--- GIVEN EXERCISE ---
Transcribe the data that follows precisely, omitting nothing.
»»
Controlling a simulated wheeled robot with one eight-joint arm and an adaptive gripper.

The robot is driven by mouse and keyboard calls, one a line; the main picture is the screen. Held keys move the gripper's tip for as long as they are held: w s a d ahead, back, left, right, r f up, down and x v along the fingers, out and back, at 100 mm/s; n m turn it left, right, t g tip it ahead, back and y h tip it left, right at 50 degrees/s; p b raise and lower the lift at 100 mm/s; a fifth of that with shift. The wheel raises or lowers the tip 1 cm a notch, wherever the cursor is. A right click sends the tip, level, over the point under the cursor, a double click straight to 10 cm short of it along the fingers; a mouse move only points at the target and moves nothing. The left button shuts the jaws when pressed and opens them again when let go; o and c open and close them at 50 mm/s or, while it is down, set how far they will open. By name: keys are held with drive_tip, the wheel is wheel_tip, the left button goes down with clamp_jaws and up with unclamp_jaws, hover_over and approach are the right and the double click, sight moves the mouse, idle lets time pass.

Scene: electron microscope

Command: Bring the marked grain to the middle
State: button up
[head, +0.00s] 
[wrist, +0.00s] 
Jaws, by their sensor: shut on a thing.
««
--- EXERCISE RESULT ---
Controlling a simulated wheeled robot with one eight-joint arm and an adaptive gripper.

The robot is driven by mouse and keyboard calls, one a line; the main picture is the screen. Held keys move the gripper's tip for as long as they are held: w s a d ahead, back, left, right, r f up, down and x v along the fingers, out and back, at 100 mm/s; n m turn it left, right, t g tip it ahead, back and y h tip it left, right at 50 degrees/s; p b raise and lower the lift at 100 mm/s; a fifth of that with shift. The wheel raises or lowers the tip 1 cm a notch, wherever the cursor is. A right click sends the tip, level, over the point under the cursor, a double click straight to 10 cm short of it along the fingers; a mouse move only points at the target and moves nothing. The left button shuts the jaws when pressed and opens them again when let go; o and c open and close them at 50 mm/s or, while it is down, set how far they will open. By name: keys are held with drive_tip, the wheel is wheel_tip, the left button goes down with clamp_jaws and up with unclamp_jaws, hover_over and approach are the right and the double click, sight moves the mouse, idle lets time pass.

Scene: electron microscope

Command: Bring the marked grain to the middle
State: button up
[head, +0.00s] 
[wrist, +0.00s] 
Jaws, by their sensor: shut on a thing.

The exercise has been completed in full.